This composition features a giant Koshare figure produced by an artist whose figures rarely surpass 3" in height.
(1922-1978) Jose D. Roybal, or Oquwa (Rain God), was a painter from San Ildefonso pueblo born in New Mexico. His parents were both potters and he was related to the famous painter, Awa Tsireh, who helped train him in the arts.
Roybal studied at St. Catherine's Indian School in Santa Fe, and later attended the Santa Fe Business College from 1956 to 1960. He served a tour of military service, but was discharged due to an injury.
Roybal prefered to use earth tones, using bold colors very moderately. He liked to incorporate small humorous images and lively characters into his artwork, which made his body of work very distinctive. His culture also impacted his work, as he focused often on rain images. Rain was a major feature of his culture. Perhaps most famous are paintings depicting Native American ceremonies. In these paintings, the men are generally dressed wearing traditional garb, wearing body paint. His human figures often have animated faces, which are immediately visible.
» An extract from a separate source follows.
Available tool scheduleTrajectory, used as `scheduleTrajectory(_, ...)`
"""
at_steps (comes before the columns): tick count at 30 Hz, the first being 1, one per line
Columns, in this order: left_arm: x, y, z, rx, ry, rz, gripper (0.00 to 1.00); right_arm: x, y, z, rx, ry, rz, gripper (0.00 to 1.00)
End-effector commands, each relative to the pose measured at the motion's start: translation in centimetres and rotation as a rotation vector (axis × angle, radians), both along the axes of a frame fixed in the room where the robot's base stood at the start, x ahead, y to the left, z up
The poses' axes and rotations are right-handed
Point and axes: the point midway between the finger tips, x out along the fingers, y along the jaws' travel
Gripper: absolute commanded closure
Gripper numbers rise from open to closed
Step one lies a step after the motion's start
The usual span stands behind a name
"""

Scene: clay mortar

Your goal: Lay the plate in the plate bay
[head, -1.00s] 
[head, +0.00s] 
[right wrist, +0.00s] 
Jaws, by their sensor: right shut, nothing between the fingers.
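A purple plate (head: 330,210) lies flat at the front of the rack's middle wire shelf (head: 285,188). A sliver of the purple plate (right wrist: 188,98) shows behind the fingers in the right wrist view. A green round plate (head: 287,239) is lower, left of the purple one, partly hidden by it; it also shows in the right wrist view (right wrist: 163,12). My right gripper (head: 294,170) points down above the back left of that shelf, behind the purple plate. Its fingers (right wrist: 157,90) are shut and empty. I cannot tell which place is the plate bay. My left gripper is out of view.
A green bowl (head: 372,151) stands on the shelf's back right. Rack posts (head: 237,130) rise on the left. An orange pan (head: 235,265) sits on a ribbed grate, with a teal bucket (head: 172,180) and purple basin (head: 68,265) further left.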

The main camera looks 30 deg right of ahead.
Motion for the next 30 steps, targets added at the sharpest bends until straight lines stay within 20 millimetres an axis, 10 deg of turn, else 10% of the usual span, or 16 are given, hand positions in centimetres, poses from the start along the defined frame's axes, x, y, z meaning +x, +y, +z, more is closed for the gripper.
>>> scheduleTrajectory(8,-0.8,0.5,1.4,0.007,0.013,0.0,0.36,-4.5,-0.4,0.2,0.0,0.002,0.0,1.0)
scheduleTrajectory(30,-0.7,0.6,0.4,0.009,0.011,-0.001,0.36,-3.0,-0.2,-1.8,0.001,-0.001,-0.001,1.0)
Roybal's artwork has been exhibited in the southwestern United States, most frequently in Arizona and Oklahoma. In 1968 he was showcased at the Arizona State Museum at the University of Arizona in Tucson and at the Oklahoma Museum of Art, some ten years ago. From 1984 to 1985 his artwork traveled through Germany in a traveling exhibition hosted by the Philbrook Museum in Oklahoma. Examples of Roybal's artwork are included in the permanent collections of: the Heritage Center College in Pine Ridge, South Dakota; the Museum of the American Indian in Washington, D.C.; the Museum of Northern Arizona in Flagstaff, Arizona and at the Southwest Museum in Los Angeles, California.